SEATTLE -- If the Seattle Mariners are serious about giving Brandon Morrow a chance to prove himself as a starter, then Sunday afternoon could be the key to Morrow's future development.
And all he did was face three batters. It was 1 1/3 scoreless innings from J.J. Putz in the Mariners' 8-4 win over the Baltimore Orioles that was the important element.
Seattle manager Jim Riggleman said the team would like to give Morrow a chance to prove himself a starter by the end of the season. For that to happen, Putz must regain his form as Seattle's lockdown closer after missing more than a month with a hyperextended right elbow and blowing two saves in seven appearances since coming off the disabled list.
Sunday was a good start for the Mariners' plans.
"I understand where all those guys are at in terms of what this team is looking for the last two months. You hear talks that they want Brandon to start," Putz said. "Today was big in getting back to making that decision easier."
Putz picked up the win by allowing just one hit, getting the final out of the seventh and working the eighth as Seattle snapped a seven-game home losing streak. Morrow then pitched a perfect ninth in a non-save situation.
"J.J.'s looking better and better every outing. It takes a few to get back into the swing of things," Morrow said.
The Mariners offense scored three times in the bottom of the seventh, capped by Raul Ibanez's two-run single off reliever Jamie Walker. Ibanez finished with three RBI as the Mariners avoided being swept at home by the Orioles for the first time since 1997.
Seattle's big inning began when Baltimore starter Daniel Cabrera couldn't find the strike zone. He sandwiched walks to Brian LaHair and Yuniesky Betancourt around Jeff Clement's infield single. That was the end of the day for Cabrera, who walked Betancourt on four pitches - just the seventh walk this season for the Mariners' impatient shortstop.
Walker didn't fare much better.
With the bases loaded, Ichiro Suzuki chopped a grounder over the mound that Brian Roberts fielded well behind the bag. He threw to Alex Cintron at second, but Cintron never got a glove on the throw and it hit him in the stomach. Pinch-runner Miguel Cairo scored to break the 4-all tie. Ibanez then dribbled a grounder past Roberts' diving attempt and into right field, scoring Clement and Betancourt.
The big seventh inning was set up by Jose Lopez's solo homer with two outs in the sixth that caromed off the left-field foul pole thanks to a slight breeze that kept the ball from hooking too much.

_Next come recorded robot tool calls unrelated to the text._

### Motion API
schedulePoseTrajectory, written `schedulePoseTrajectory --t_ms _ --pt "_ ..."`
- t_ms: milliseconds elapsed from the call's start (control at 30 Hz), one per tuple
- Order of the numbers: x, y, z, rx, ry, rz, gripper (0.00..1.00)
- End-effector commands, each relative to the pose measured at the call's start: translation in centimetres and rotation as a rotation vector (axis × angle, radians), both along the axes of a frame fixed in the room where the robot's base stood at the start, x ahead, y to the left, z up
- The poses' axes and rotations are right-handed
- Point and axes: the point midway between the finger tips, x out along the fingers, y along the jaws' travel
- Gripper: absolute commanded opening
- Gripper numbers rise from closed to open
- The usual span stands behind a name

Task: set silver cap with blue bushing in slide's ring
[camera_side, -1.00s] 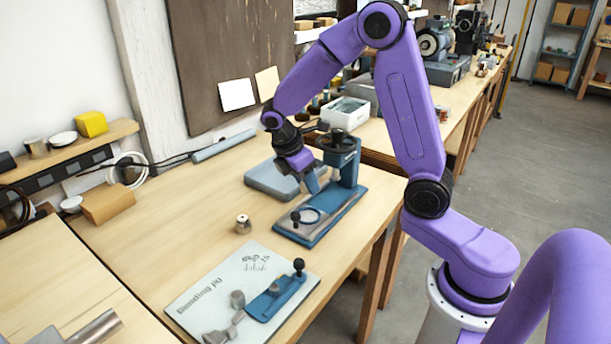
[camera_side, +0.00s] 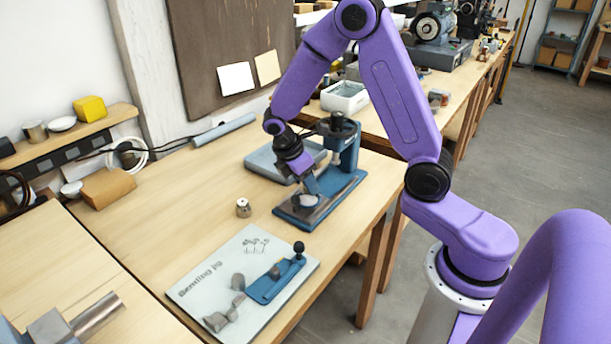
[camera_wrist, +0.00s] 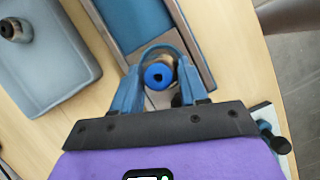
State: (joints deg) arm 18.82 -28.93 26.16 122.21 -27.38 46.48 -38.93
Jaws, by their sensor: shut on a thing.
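My gripper (camera_side: 310,190) points down over the front end of the blue press base. In the wrist view my gripper (camera_wrist: 160,88) has its two blue fingers on either side of a silver cap with a blue bushing (camera_wrist: 157,76); the bushing has a dark hole and faces the camera. The slide's ring (camera_wrist: 160,48) shows as a curved band just beyond the cap. The cap lines up with the ring from above, but I cannot tell whether it is seated or held over it. In the side view the gripper hides most of the ring.
The blue press (camera_side: 346,150) stands close behind my gripper, with a grey tray (camera_side: 268,163) to its left. Another small metal cap (camera_side: 243,208) stands on the table. The bending jig board (camera_side: 205,285) lies in front.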

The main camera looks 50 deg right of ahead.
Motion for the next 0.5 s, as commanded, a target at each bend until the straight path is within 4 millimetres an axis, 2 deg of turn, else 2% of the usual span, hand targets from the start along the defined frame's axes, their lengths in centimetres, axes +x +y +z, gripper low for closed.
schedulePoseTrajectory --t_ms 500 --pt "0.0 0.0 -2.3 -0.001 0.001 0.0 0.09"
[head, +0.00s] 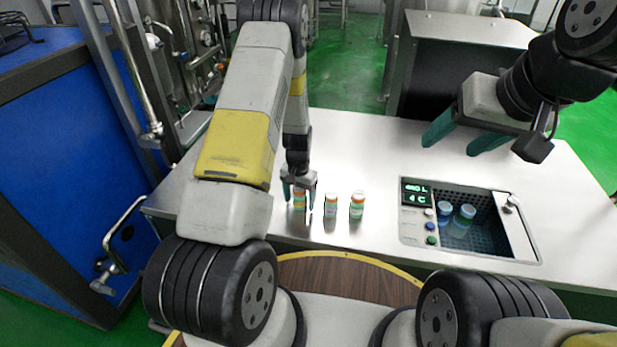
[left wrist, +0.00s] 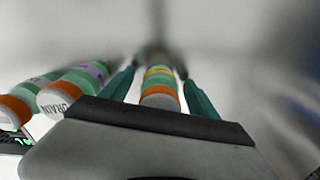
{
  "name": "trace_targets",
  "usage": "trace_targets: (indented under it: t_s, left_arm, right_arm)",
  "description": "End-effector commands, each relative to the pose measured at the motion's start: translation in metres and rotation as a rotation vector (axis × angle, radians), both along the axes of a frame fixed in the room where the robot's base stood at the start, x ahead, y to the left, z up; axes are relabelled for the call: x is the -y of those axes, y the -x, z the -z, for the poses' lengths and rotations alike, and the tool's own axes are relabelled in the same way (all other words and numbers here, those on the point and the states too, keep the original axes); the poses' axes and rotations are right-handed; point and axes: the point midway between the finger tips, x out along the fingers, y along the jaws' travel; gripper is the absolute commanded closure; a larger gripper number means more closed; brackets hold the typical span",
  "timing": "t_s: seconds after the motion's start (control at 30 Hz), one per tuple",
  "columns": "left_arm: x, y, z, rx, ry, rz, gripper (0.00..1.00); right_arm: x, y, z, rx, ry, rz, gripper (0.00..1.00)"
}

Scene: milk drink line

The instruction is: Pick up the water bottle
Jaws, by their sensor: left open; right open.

"The wind helped us. It had all the distance, but that's sometimes one that goes foul. The wind kind of kept it fair," Riggleman said. "That was huge and got us in a tie ball game where we could go right with J.J. and Morrow. It allowed us to set it up nice."
Jeremy Reed also drove in a pair of runs and Clement had an RBI single in the eighth for Seattle, which had not won at home since July 18 against Cleveland, the Mariners' first game after the All-Star break.
Carlos Silva pitched well for Seattle, rebounding from a pair of bad performances in his previous two starts.
Silva pitched 6 2/3 innings, giving up four runs and nine hits but avoiding a big inning early in the game. He gave up two runs in the second and had runners at second and third, but Cintron's liner to third was caught by Adrian Beltre, who beat Luke Scott to the bag for the double play to end the threat.
Cabrera, who could hear Monday on his appeal of a six-game suspension for throwing at the Yankees' Alex Rodriguez, twice failed to finish off an inning after his offense had given him the lead.
The first came in the third when Roberts homered to give Baltimore a 3-2 lead, only to see Cabrera (7-7) allow a lead off double to Betancourt. He scored two batters later on Reed's sacrifice fly.
Again in the sixth, the Orioles went ahead on Kevin Millar's two-out single to score Nick Markakis. But Cabrera lost the lead minutes later on Lopez's homer. Cabrera allowed six earned runs and struck out six.
"Cabrera got us deep in the game but the turning point was walking guys in the bottom of the lineup," Orioles manager Dave Trembley said. "That came back to be the difference."